R.G.: Who was the first person to come up with the idea of an aircraft-style orbital vehicle that could land on a runway just like an aircraft?
V.B.: [Sergey] Korolev! That’s what I heard from Sergey Pavlovich himself. In 1929 he was 23, and he was already a well-known glider pilot. He was toying with the idea of taking a glider up to 6 km, and then into the stratosphere, using a hermetically sealed cockpit.
He decided to go and visit [Konstantin] Tsiolkovskiy to get him to sign a letter confirming that a flight at this height was viable.
R.G.: Did Tsiolkovskiy sign it?
V.B.: No. He criticized the idea. He said that, without a liquid-fuel rocket engine, the glider could not be controlled at that sort of height, and would break up as it fell and gained speed.
Tsiolkovskiy gave Korolev a little book called “Space missile trains,” and advised him to have a think about using liquid-fuel rocket engines for flights not into the stratosphere, but even higher, into the ether. Korolev was very annoyed.
R.G.: And when did you start working on the Buran project?
V.B.: Back in 1962, with Sergey Pavlovich’s support, I obtained my first inventor’s certificate for a reusable space vehicle. When the fuss started up over the American shuttle, no decision had yet been taken about whether we should go the same way.
But Energiya’s so-called Service No. 16 was set up in 1974. It had two design departments – mine looking at aircraft, and Yefrem Dubinskiy’s taking care of launch vehicles. We dealt with translations, scientific analysis, editing and publication of “primers” on the shuttle. And without any fuss, we developed our own version of the spacecraft and its launch vehicle.
R.G.: The precision with which the Buran landed utterly stunned everyone.
V.B.: When the spacecraft emerged from the clouds, one of the managers was virtually delirious, and kept saying: “It’s gonna crash! it’s gonna crash!” Everyone gasped when the Buran began to turn so that it was at right angles to the runway.

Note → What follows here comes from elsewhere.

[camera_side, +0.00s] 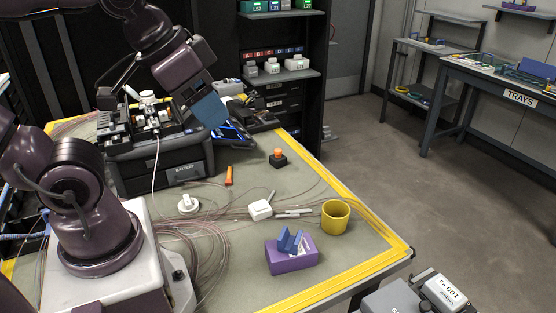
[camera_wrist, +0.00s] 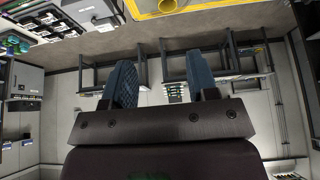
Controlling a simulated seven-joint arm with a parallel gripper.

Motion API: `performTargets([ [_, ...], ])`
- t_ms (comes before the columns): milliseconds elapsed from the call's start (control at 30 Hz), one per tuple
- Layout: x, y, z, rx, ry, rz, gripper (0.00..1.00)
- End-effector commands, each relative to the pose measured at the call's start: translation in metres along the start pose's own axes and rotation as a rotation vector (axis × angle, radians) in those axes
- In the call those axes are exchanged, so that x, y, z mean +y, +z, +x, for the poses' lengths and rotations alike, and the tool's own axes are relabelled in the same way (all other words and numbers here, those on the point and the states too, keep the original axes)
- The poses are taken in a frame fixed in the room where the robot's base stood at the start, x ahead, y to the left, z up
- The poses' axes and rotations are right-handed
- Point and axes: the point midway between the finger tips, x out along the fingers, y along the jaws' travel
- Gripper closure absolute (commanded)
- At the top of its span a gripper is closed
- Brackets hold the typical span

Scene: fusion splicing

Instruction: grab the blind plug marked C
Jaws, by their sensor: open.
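My gripper (camera_side: 208,112) is raised above the back of the work table in the side view, near the splicing machine (camera_side: 160,150). In the wrist view its two blue fingers (camera_wrist: 162,82) stand well apart with nothing between them. I cannot make out for certain a blind plug marked C. A row of small lettered red and blue tags (camera_side: 272,53) runs along the back shelf, too small to read surely. My gripper is apart from that shelf, to its left in the side view.
On the table are a yellow cup (camera_side: 336,217), a purple block with a blue holder (camera_side: 291,258), a white box (camera_side: 260,210), an orange-topped button (camera_side: 277,157) and loose cables (camera_side: 205,240). White items (camera_side: 297,62) stand on the back shelf. A tray bench (camera_side: 500,95) is at right.

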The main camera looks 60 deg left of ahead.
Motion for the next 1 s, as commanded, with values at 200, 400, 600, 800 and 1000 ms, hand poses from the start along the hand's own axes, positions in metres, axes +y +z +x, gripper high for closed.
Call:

But in actual fact, this maneuver was all part of the plan. It seems, however, that the manager in question either didn’t know this or had forgotten. The spacecraft landed right on the runway. Those 205 minutes when the Buran was in flight passed off without a single criticism being leveled at its designers.

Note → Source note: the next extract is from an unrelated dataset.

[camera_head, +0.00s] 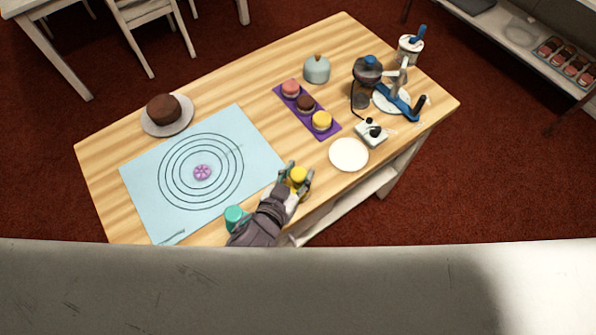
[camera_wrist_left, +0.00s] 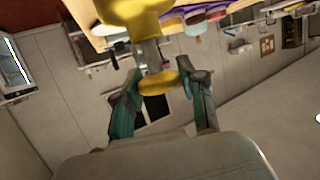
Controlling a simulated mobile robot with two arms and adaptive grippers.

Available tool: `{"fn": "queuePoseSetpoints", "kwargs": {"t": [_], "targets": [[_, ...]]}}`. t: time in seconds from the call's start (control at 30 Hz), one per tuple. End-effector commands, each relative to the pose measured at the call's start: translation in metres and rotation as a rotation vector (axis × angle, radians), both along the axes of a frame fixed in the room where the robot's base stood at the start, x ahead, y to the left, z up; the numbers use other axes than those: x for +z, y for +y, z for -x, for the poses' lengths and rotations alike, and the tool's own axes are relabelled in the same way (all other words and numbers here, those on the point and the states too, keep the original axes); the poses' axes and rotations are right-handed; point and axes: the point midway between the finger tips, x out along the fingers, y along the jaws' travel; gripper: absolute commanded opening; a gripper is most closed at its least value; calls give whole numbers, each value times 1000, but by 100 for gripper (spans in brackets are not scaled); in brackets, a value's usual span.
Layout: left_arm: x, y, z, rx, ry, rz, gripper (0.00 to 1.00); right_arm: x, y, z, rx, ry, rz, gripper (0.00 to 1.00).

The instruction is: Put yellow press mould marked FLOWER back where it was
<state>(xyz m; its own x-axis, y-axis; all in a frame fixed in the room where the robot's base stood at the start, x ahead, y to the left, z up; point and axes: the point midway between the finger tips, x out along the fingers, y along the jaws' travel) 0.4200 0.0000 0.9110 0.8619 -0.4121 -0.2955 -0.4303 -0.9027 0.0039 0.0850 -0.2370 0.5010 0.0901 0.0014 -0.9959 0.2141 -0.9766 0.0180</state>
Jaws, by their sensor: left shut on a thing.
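My left gripper (camera_head: 297,180) is shut on a yellow press mould (camera_head: 298,175), near the table's front edge and just right of the blue mat. In the left wrist view the yellow mould (camera_wrist_left: 158,84) shows a wide yellow body at the top, a grey stem and a yellow disc between my fingers (camera_wrist_left: 162,98). No FLOWER mark can be read. I cannot tell whether the mould touches the table. A teal piece (camera_head: 235,215), perhaps another mould, stands by the mat's front edge, partly hidden by my left arm. My right gripper is not in view.
The blue mat (camera_head: 135,180) with printed rings bears a pink flower-shaped piece (camera_head: 202,172). A chocolate cake (camera_head: 164,108), purple tray (camera_head: 316,115) with small cakes, white plate (camera_head: 348,154), scale (camera_head: 371,134) and blue-grey stand (camera_head: 403,102) occupy the table.

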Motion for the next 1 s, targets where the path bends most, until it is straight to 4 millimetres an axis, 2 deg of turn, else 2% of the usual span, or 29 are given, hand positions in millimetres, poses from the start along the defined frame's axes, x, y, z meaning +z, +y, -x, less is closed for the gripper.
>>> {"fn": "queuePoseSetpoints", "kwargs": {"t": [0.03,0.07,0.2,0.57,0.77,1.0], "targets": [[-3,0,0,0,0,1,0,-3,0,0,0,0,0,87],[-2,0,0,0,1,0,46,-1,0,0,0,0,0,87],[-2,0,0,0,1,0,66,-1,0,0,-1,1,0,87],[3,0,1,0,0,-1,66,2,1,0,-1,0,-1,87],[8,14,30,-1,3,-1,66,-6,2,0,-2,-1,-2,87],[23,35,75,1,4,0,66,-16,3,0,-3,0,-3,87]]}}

R.G.: How did you feel after this triumph?
V.B.: Words can’t really express it. But there was another sensation on the way: They closed down what was a successful and innovative project. In the end, 15 billion rubles was wasted.
R.G.: Will the scientific and technical know-how from the Buran project ever be used?

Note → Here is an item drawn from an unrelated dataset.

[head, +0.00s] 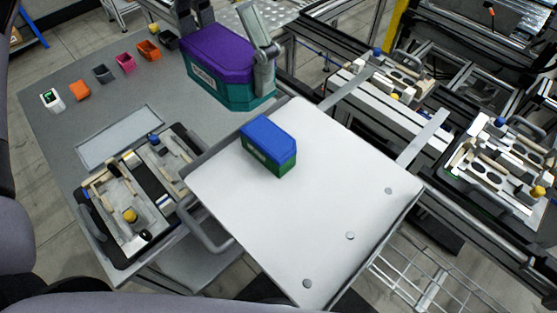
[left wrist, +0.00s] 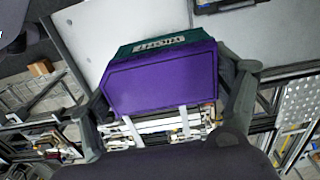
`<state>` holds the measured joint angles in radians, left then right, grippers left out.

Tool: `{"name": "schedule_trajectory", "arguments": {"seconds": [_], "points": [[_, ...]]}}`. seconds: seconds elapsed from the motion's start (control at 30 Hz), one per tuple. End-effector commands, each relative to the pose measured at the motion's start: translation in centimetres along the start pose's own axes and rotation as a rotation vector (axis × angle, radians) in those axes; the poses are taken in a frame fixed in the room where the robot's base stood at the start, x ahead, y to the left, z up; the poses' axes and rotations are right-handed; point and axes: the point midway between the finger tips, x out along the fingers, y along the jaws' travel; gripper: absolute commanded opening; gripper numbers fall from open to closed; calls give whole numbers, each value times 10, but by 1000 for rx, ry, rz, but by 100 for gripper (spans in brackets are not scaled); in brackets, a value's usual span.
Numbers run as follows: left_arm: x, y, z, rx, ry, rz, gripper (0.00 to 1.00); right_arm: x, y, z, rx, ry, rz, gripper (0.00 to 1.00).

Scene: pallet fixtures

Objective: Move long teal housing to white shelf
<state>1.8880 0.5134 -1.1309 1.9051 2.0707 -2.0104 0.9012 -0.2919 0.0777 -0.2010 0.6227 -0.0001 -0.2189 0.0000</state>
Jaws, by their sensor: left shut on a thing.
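The long teal housing (head: 238,97) has a purple top and a label on its side. My left gripper (head: 226,62) is shut on it, with one finger at each end. In the head view it is beyond the far corner of the white shelf (head: 330,220), near the grey table's right edge. In the left wrist view the housing (left wrist: 165,80) sits between the two fingers, with the pale shelf surface (left wrist: 110,25) behind it. Its underside is hidden. My right gripper is not in view.
A blue-topped green housing (head: 268,145) stands on the shelf's far left part; the near and right parts are bare except for several round studs. The grey table (head: 60,130) holds small coloured bins and a fixture tray (head: 130,215). Rails with another fixture (head: 500,165) lie right.

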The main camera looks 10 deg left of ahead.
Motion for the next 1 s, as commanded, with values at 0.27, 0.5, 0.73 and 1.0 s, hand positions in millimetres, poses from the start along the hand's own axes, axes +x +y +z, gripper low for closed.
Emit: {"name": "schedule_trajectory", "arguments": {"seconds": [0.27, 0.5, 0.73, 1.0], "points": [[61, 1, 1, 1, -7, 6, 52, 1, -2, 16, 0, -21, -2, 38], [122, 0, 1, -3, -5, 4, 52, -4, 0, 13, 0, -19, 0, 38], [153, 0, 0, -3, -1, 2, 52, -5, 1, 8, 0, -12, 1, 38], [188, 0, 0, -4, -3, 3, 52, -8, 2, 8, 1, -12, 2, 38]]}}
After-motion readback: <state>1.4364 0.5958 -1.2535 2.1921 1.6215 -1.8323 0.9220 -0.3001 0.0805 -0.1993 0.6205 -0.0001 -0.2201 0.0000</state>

V.B.: Like the shuttle, the Buran was not financially viable because the launch system was expensive and clumsy. But those unique technical solutions can be developed further as part of the Buran-M project.
A new spacecraft that has been modified to take account of the latest developments could become a very quick, reliable and convenient way of transporting passengers and tourists between continents.
But for this to happen, we have to create a multi-use, one-stage, all-azimuth environmentally friendly launch vehicle (MOVEN), to replace the Soyuz rocket. Incidentally, the new vehicle will not require such a cumbersome launch, so it can also take off from the Vostochnyy cosmodrome.
The Buran know-how has not vanished. The automatic landing of an aircraft inspired fifth-generation fighter jets and numerous unmanned aerial vehicles. It’s just that, as was the case with artificial satellites, we got there first.
R.G.: In your opinion, what’s the outlook for the space industry at present?
V.B.: The hydrocarbon era is about to be replaced by an era of atomic and solar energy that is inconceivable unless we use a very wide range of spacecraft. In order to set up space-based solar power stations to supply energy to consumers on Earth, we will require vehicles that can carry a payload of 250 tons.
They will be based on the MOVEN. And if you’re asking me about the space industry as a whole, then it is set to meet all of mankind’s needs, and not just the information needs that it meets at the moment.